The task: Reproduce only the stretch of entries below that begins at the first line and ends at the line holding "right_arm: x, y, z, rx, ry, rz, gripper".

Robot tool calls:
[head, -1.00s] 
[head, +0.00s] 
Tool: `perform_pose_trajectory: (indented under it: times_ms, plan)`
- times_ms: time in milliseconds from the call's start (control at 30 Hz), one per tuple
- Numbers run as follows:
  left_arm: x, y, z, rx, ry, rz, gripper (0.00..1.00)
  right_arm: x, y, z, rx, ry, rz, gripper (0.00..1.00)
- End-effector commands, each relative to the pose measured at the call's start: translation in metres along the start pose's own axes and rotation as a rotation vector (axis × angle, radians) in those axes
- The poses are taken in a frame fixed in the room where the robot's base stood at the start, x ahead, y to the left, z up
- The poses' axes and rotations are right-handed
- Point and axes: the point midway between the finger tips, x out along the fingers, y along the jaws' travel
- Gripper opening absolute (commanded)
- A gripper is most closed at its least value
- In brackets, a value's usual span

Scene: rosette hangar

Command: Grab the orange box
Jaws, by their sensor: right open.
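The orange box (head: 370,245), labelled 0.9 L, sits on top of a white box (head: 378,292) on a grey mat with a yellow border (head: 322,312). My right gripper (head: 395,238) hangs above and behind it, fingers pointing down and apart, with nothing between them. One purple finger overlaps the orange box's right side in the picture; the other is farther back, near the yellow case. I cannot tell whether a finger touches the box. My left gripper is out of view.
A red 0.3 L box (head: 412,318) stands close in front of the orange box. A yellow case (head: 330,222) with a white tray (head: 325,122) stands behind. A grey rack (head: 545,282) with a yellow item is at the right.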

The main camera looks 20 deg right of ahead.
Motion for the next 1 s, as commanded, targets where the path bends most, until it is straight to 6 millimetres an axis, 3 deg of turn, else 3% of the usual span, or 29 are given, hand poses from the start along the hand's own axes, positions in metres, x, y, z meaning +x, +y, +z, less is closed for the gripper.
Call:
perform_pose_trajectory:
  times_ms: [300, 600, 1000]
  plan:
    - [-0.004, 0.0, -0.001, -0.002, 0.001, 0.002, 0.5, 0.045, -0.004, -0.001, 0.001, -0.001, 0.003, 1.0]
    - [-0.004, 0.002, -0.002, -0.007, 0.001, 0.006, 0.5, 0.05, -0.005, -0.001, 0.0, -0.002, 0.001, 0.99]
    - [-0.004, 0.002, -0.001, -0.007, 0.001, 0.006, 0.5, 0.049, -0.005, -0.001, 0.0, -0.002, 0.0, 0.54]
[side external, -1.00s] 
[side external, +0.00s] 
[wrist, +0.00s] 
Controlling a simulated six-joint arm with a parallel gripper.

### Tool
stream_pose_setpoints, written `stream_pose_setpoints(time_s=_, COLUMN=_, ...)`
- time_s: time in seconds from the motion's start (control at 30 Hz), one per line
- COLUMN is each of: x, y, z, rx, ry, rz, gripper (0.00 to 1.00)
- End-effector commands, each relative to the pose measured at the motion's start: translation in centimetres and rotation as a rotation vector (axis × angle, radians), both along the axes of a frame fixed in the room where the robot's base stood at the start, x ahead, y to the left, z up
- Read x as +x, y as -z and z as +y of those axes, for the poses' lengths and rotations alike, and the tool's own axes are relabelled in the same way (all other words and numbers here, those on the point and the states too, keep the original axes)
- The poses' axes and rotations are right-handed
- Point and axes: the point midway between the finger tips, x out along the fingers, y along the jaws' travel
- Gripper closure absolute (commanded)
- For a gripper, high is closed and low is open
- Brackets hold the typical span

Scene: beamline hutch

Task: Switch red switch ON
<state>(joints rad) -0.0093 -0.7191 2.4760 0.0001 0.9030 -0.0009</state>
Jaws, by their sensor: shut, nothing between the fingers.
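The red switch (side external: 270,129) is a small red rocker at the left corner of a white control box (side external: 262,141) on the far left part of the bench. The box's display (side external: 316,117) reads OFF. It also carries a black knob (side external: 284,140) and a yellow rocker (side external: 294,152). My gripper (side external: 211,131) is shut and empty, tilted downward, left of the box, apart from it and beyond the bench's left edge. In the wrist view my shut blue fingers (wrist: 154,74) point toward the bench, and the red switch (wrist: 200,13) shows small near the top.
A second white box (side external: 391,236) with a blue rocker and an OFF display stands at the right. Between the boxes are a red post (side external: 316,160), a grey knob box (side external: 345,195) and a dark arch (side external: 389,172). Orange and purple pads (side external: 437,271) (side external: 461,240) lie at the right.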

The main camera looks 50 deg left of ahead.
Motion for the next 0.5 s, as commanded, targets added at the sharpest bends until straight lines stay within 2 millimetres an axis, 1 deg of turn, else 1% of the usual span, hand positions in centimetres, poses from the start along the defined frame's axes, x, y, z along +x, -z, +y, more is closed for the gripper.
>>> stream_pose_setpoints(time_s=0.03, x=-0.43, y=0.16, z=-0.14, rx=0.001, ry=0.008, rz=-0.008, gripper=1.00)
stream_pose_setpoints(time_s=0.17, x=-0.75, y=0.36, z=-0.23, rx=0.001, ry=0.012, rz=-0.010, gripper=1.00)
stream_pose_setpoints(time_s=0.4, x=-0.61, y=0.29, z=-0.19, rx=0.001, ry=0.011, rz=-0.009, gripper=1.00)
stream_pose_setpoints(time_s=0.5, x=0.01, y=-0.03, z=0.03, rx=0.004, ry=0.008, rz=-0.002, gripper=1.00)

Task response:
[head, -1.00s] 
[head, +0.00s] 
Tool: `perform_pose_trajectory: (indented under it: times_ms, plan)`
- times_ms: time in milliseconds from the call's start (control at 30 Hz), one per tuple
- Numbers run as follows:
  left_arm: x, y, z, rx, ry, rz, gripper (0.00..1.00)
  right_arm: x, y, z, rx, ry, rz, gripper (0.00..1.00)

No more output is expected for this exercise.